A more precise prescription depends on the particular stochastic structure of the economy, where indexed debt appears to be optimal to deal with aggregate spending shocks and nominal debt for supply shocks. For instance, a positive covariance between primary deficits and inflation favours the issuance of nominal debt, while a high variance of inflation increases the attractiveness of inflation-indexed bonds to avoid paying a high inflation-risk premium. In order to signal commitment to healthy public policies, many countries have indexed government debt to the exchange rate, or simply issued foreign currency-denominated debt instead of indexing it to inflation. The choice of indexation benchmark is also a function of the stochastic structure of the economy. If inflation and the real exchange rate correlate positively, nominal bonds and foreign currency-denominated bonds are complements. Nonetheless, foreign denominated debt might be too risky when the country is subjected to sudden stops, the risk being negatively related to the openness of the economy and the size of the tradable sector, and positively related to the degree of liability dollarization of the economy as a whole.

A corollary is that, depending on the structure of the covariance matrix of shocks, there might be a role for indexed debt even in a full credibility environment.
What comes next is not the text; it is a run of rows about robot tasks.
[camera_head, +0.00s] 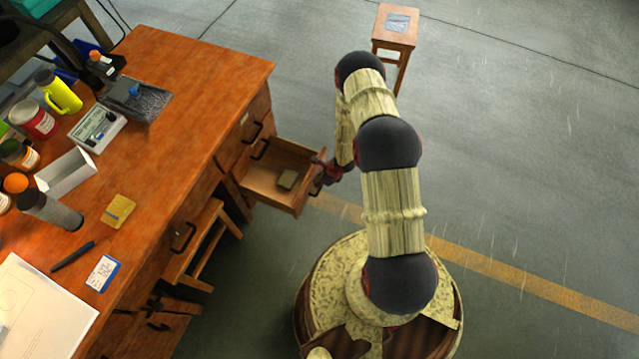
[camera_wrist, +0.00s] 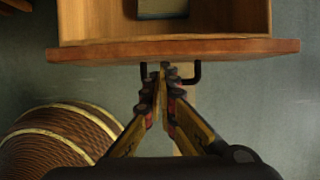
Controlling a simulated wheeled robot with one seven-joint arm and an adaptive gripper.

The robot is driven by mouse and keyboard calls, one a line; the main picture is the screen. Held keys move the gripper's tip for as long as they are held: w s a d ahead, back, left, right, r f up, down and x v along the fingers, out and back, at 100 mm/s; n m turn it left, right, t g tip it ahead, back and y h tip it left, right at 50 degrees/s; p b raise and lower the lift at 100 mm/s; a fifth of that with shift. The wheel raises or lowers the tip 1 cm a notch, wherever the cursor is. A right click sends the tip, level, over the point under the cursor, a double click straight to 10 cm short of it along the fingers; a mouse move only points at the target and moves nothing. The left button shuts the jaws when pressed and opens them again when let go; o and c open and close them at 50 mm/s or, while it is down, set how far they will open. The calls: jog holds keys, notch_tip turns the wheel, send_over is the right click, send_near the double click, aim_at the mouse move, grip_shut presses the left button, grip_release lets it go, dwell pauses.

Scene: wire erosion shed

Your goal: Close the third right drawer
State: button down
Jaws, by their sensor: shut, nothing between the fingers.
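The open drawer (camera_head: 276,176) sticks out from the right side of the wooden desk (camera_head: 190,75), with a small dark box (camera_head: 287,180) inside. In the wrist view the drawer's front panel (camera_wrist: 90,51) runs across the top, and part of the box (camera_wrist: 162,8) shows behind it. A dark handle (camera_wrist: 194,76) sits on the front panel. My gripper (camera_wrist: 164,68) has its fingertips together at the handle, close to the panel; I cannot tell whether they touch. In the head view my gripper (camera_head: 322,172) is at the drawer front, partly hidden by my arm.
Other drawers with dark handles (camera_head: 183,237) line the desk front. A wooden stool (camera_head: 205,240) stands by the desk's knee space. A small stool (camera_head: 396,28) stands at the back. Bottles, a meter (camera_head: 97,128) and papers (camera_head: 40,310) cover the desktop. The floor at right is clear.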

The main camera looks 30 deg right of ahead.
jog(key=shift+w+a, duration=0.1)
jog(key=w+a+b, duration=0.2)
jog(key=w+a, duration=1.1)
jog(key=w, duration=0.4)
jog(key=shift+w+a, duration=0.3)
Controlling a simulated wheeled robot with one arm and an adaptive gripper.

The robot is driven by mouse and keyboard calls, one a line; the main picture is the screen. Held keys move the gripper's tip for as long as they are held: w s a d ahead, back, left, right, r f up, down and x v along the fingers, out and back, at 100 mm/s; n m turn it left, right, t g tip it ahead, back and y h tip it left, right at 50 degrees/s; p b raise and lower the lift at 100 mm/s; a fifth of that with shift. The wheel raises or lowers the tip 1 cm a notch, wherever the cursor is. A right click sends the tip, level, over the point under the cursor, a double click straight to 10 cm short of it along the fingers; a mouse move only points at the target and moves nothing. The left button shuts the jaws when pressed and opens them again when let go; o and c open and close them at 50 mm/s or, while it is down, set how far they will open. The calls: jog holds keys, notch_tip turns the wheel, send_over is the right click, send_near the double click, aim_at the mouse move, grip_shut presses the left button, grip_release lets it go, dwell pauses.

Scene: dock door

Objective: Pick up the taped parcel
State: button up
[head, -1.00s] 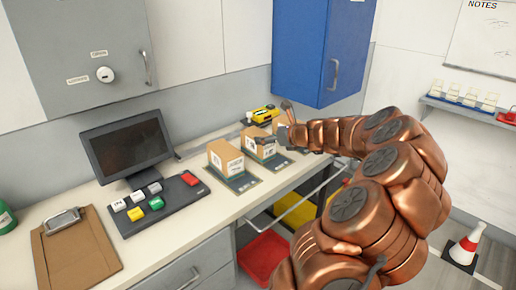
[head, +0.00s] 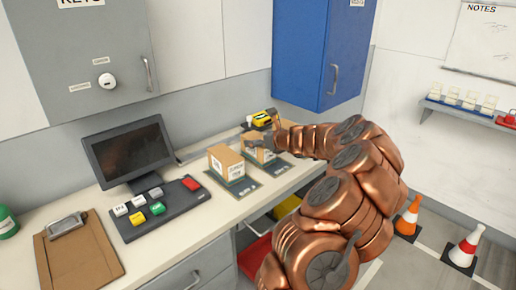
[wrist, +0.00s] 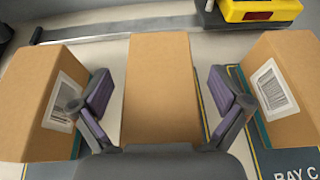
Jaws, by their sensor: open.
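Several cardboard parcels stand on the counter; I cannot tell from these views which one carries tape. In the wrist view a plain brown parcel (wrist: 160,90) stands between the two fingers of my gripper (wrist: 158,92), which is open with a gap on each side. A labelled parcel (wrist: 45,105) is left of the fingers and another labelled parcel (wrist: 287,90) is to the right. In the head view my gripper (head: 263,130) is over the middle parcel (head: 258,152), partly covering it. The left parcel (head: 226,163) stands clear. The right parcel is hidden behind my arm.
Each parcel is on a dark pad. A yellow and black device (head: 262,118) sits behind them. A keypad (head: 155,207), monitor (head: 128,150) and clipboard (head: 78,255) lie to the left. A blue cabinet (head: 320,55) hangs above. Traffic cones (head: 462,250) stand on the floor at right.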

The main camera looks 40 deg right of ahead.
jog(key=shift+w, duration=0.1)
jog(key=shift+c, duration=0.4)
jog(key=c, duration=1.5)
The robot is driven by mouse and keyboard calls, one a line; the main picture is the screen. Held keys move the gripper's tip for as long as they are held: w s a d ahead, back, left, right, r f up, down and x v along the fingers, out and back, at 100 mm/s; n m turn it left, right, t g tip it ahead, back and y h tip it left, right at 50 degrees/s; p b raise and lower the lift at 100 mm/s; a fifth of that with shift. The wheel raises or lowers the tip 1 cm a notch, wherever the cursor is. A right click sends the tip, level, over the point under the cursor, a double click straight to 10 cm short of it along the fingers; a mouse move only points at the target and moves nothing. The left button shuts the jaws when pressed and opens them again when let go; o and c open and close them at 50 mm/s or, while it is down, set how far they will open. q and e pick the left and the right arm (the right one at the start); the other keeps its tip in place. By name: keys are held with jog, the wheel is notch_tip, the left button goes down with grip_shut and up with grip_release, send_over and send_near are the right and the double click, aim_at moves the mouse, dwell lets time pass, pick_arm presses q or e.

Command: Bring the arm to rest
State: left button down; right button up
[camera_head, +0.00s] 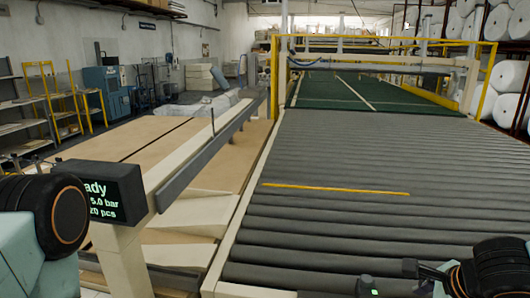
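My left arm comes in at the lower left edge. A thick black joint with an orange ring and pale teal links show there, beside a dark display box. My left gripper is not in view. My right arm comes in at the lower right corner, low over the near end of the roller conveyor (340,215). Small dark parts there may be my right gripper (425,272). They are partly cut off by the bottom edge, and I cannot tell whether it is open or shut. I see nothing held.
The display box (103,190) reads "5.0 bar" on a cream post close to my left arm. A cream and grey rail (208,150) runs back from it. A yellow strip (335,189) lies across the bare rollers. White wadding rolls (507,76) sit on racks at the right.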

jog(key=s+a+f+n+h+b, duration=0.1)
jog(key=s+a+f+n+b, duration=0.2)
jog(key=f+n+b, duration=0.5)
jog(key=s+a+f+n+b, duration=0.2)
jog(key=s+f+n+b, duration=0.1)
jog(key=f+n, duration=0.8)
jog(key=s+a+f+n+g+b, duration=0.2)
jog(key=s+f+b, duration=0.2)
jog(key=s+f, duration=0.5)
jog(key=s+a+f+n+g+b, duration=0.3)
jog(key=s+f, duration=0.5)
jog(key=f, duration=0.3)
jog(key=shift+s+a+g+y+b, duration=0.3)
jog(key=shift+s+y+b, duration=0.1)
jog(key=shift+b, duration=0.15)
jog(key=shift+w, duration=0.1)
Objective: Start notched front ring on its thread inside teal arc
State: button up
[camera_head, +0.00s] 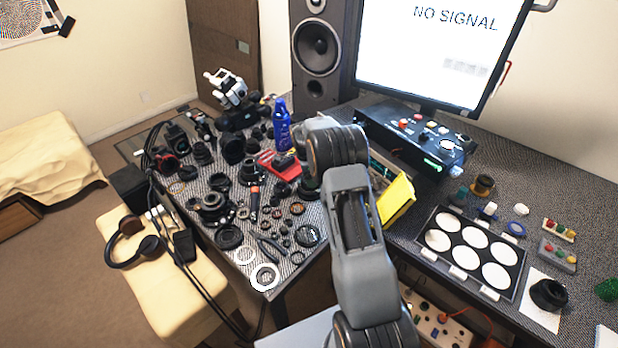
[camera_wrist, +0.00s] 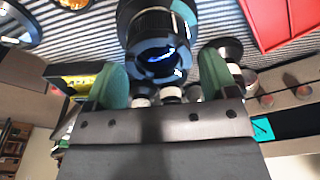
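In the wrist view a dark lens barrel (camera_wrist: 150,18) stands over the striped mat, with a teal arc (camera_wrist: 184,12) along its right side. A dark notched ring (camera_wrist: 134,59) shows at the barrel's near end, around a bluish glass reflection. My gripper (camera_wrist: 161,66) has its two green-padded fingers apart, one on each side of this ring. The ring almost fills the space between them. I cannot tell whether the pads touch it, or whether it is seated on the barrel. In the head view my arm hides the gripper and this barrel.
Several lens parts and rings crowd the desk left of my arm, with a blue bottle (camera_head: 282,124) and a red tray (camera_head: 282,170) among them. A yellow panel (camera_head: 397,198) stands close right of my arm. A tray with white discs (camera_head: 437,216) lies further right.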

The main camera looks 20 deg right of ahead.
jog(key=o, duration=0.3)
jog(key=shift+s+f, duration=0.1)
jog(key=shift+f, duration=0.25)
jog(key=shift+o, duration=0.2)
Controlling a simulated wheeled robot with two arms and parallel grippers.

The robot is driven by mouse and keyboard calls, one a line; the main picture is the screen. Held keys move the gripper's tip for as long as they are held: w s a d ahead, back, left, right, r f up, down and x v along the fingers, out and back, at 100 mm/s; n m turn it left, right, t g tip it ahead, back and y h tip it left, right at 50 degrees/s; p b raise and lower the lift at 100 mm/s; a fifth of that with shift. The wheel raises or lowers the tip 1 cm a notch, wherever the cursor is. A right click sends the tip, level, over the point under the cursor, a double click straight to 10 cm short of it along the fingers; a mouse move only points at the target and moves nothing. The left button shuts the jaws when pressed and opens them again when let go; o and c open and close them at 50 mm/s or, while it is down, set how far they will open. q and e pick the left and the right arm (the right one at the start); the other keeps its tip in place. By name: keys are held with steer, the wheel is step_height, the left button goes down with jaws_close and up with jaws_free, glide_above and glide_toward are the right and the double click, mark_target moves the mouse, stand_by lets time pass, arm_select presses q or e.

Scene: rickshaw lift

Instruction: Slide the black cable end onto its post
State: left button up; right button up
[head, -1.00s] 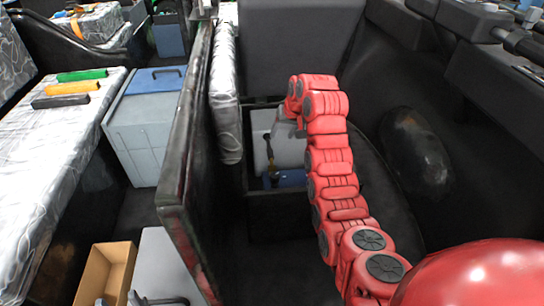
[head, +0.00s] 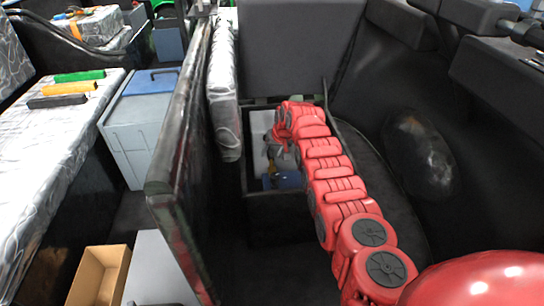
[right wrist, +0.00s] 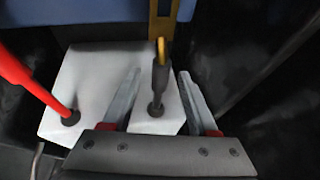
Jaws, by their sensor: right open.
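In the right wrist view, a white battery (right wrist: 88,80) sits low in front of my right gripper (right wrist: 160,72). The gripper's two grey fingers are open, one on each side of the black cable (right wrist: 160,78), with gaps to both. The black cable end (right wrist: 156,108) is low between the fingers, at the battery top. I cannot tell whether it sits around its post, which it hides. The red cable (right wrist: 30,78) runs to another black round spot on the battery's left. In the head view my right arm reaches into the battery compartment, and the gripper is mostly hidden. My left gripper is not in view.
The dark compartment (head: 247,190) has walls close around my right arm, and a blue part (head: 288,180) is inside it. A tall dark panel (head: 178,165) stands to its left. A yellow strip (right wrist: 163,20) is behind the black cable.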

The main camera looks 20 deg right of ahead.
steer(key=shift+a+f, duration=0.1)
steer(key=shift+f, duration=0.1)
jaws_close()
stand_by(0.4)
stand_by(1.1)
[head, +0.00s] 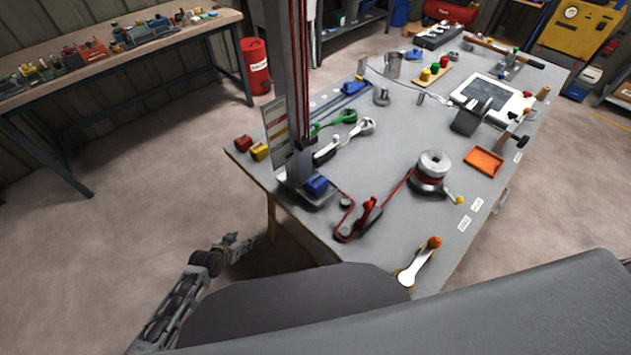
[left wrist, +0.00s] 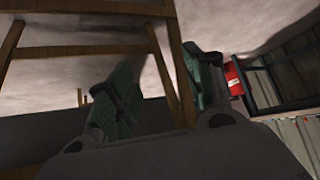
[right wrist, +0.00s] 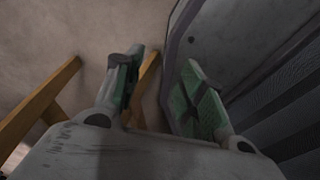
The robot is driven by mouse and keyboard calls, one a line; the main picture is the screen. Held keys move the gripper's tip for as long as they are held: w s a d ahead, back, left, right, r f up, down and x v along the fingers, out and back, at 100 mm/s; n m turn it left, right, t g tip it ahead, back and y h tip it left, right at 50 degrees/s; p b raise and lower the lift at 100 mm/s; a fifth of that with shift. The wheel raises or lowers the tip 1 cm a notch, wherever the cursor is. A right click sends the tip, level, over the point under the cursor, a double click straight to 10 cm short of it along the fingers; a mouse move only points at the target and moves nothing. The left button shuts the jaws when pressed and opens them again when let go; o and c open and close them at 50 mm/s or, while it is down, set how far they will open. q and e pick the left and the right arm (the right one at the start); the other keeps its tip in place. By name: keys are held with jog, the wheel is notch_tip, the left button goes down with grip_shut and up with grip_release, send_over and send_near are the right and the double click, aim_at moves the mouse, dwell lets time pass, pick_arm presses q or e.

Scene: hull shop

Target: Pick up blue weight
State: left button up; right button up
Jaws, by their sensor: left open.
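The blue weight (head: 317,184) is a small block on a grey plate (head: 303,194) at the foot of the tall column, near the table's front left edge. A red weight (head: 243,143) and a yellow weight (head: 260,151) sit to its left at the table corner. My left gripper (head: 243,243) is open and empty, out beyond the table edge, lower left of the blue weight. In the left wrist view its fingers (left wrist: 165,75) are apart, with table legs and floor behind. My right gripper (right wrist: 163,68) is open and empty over floor; the head view does not show it.
The grey column (head: 290,80) with red cords rises behind the blue weight, beside an upright chart (head: 278,135). A red clamp (head: 368,212) and a winch drum (head: 433,165) stand to the right on the table (head: 400,255).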

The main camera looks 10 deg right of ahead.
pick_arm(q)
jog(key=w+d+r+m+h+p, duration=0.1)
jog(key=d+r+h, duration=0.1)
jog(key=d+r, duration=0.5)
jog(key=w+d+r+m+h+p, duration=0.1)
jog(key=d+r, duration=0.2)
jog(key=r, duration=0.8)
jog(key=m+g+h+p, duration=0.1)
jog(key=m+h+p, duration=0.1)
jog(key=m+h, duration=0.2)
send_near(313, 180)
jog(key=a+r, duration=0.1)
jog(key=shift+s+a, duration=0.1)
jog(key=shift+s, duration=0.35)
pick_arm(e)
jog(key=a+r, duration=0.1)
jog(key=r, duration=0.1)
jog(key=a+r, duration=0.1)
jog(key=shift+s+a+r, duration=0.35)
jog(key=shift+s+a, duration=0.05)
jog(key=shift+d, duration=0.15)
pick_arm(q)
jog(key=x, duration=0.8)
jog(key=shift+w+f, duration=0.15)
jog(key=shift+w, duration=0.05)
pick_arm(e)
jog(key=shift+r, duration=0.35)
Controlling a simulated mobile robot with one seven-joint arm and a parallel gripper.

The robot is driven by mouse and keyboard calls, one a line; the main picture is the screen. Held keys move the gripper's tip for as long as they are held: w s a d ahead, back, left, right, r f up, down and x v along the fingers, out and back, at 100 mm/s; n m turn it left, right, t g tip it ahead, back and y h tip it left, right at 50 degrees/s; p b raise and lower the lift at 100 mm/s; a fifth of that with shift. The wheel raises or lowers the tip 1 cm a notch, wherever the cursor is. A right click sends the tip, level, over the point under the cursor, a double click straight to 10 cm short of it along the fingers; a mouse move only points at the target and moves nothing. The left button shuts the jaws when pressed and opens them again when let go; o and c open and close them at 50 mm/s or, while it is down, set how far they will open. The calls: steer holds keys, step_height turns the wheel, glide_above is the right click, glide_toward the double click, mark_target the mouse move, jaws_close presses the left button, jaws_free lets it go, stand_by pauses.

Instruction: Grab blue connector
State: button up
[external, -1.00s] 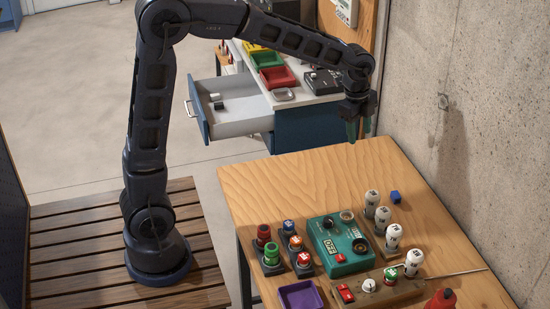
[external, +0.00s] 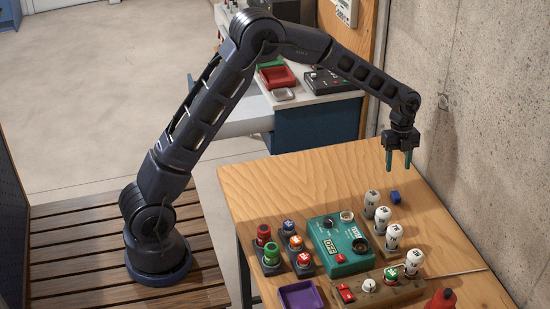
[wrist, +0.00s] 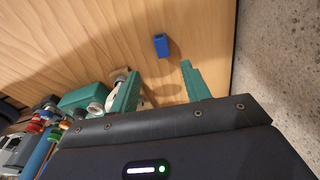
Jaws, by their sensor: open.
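The blue connector (external: 395,196) is a small blue block lying on the wooden table, behind the white cylinders and near the concrete wall. It also shows in the wrist view (wrist: 161,44), ahead of and between the green fingertips. My gripper (external: 399,168) is open and empty, with its green fingers pointing down. It hangs above the far right part of the table, over the blue connector and apart from it. In the wrist view both fingers of my gripper (wrist: 160,82) are spread wide.
Several white cylinders (external: 383,218) stand just in front of the connector. A green device (external: 340,244) marked OFF sits left of them. A purple tray (external: 300,297) is at the front. The concrete wall (external: 480,120) rises close on the right. The table's back left is clear.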

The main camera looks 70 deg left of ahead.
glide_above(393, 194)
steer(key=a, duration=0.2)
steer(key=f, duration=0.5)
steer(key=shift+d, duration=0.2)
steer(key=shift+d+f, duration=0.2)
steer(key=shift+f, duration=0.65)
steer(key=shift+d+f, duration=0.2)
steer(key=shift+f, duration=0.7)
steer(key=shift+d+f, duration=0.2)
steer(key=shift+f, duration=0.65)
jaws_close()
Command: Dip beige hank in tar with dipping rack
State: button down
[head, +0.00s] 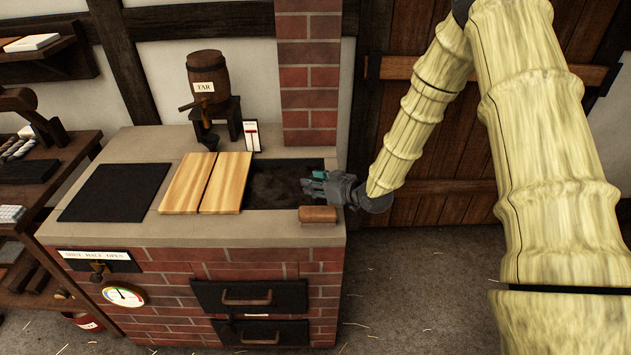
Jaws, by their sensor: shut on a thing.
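My gripper (313,183) is at the right end of the open tar trough (273,185), low over its dark inside. It is shut on a thing that I cannot make out; a small teal patch shows at its fingers. The trough's left part is covered by two pale wooden boards (205,183) lying side by side. I cannot make out a beige hank or a dipping rack.
A barrel labelled TAR (205,77) stands on a dark stand behind the trough. A brown block (318,214) lies on the front right rim, close to my gripper. A dark plate (115,192) lies at left. Shelves (35,165) stand further left; a brick pillar (309,75) rises behind.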

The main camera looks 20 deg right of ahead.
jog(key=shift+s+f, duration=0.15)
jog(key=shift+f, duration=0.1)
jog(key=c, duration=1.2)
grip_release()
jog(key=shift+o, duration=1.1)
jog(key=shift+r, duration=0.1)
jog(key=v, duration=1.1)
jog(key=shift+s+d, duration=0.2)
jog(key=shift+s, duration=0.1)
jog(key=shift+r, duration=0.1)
Based on the same considerations, it might be optimal to issue some nominal debt even under severe credibility problems.

The analysis above should not be considered as purely static. It is a dynamic problem in the sense that optimal debt composition must be revised over time as credibility and reputation evolve and the stochastic structure of the economy changes. On the other hand, debt composition has an endogenous impact on the overall cost of debt, as credit risk (or default risk) is not independent of the incentives of the government to follow time-inconsistent policies, based on the actual composition of the debt portfolio.

Another recently popular product is debt indexed to the performance of the economy (GDP-linked bonds). The pay-off of these bonds is a positive function of the rate of growth of the economy, acting, therefore, as an automatic stabilizer of the debt to GDP ratio (although this ratio is not a good measure of the debt sustainability). As already underlined, the convenience of this type of bonds depends (among other things) on the covariance between the rate of growth of the economy (also a random variable) and the rest of the shocks to which the economy is subjected. Some observers suggest that in countries that depend heavily on the price of specific commodities public debt should be indexed to them based on tax-smoothing considerations.

Another question of interest is: what is the role of government debt in developing markets for privately issued indexed debt? What are the issues at stake in the indexation of private debt?

The development of a market for indexed government debt creates a positive externality for private borrowers. If there is a deep market for indexed government debt, it is much easier to price private indexed debt, even if indexation is related to different variables.

Nonetheless, the main consideration when analyzing the optimality of issuing indexed debt from the point of view of a corporation is the trade-off between hedging and liquidity. Hedging considerations recommend indexing to the relative price of the product commercialized by the company, or similarly, to the key relative price that influences its revenues. This argument rationalizes why governments index public debt to inflation. The problem with this prescription is that if all companies index debt to their key relative prices, a scale problem arises. On average, individual issuances are not large enough to ensure that those privately issued papers will be liquid enough, which will certainly have an impact on the cost of debt. One alternative is to index debt to inflation or the exchange rate (an imperfect hedge but a more liquid instrument). In that case, the role of the government in developing markets for indexed debt becomes crucial.

It is important to distinguish between causes and consequences of inflation in order to analyze the merits of inflation-indexed bonds. It has been argued that the issuance of inflation-protected bonds fosters indexation of the whole economy through fostering wage indexation and increasing inflationary inertia. This argument is flawed. Bad monetary or fiscal policy are instead to be blamed. The indexation of assets is a way to complete markets since it is definitely welfare improving.

Finally, a few words about the second topic: de-dollarization. Independently of the way de-dollarization took place in some emerging economies, the challenge is how to avoid re-dollarization. In that respect, much of the homework concentrates on the regulation of the financial system. One of the main features of dollarized financial systems is their exposure to real exchange rate fluctuations (that feed naturally into credit risk), reflecting the fact that they on lend denominated deposits to individuals or firms with an income in domestic currency.

Among other things, it is important to include in the policy menu: (i) high provisioning requirements for dollarized assets; (ii) high reserve requirements (with fairly low remunerations) for dollar-denominated deposits, coupled with restrictions on applications (to avoid massive currency mismatches); (iii) the development of markets for indexed assets as a substitute for dollarization (an intermediate step towards nominalization); and (iv) the development of derivative markets that help to deal with foreign exchange rate volatility. Needless to say, those initiatives are not substitutes for sound monetary and fiscal policies. The latter are absolutely necessary conditions for price stability and therefore the main ingredients of any de-dollarization strategy.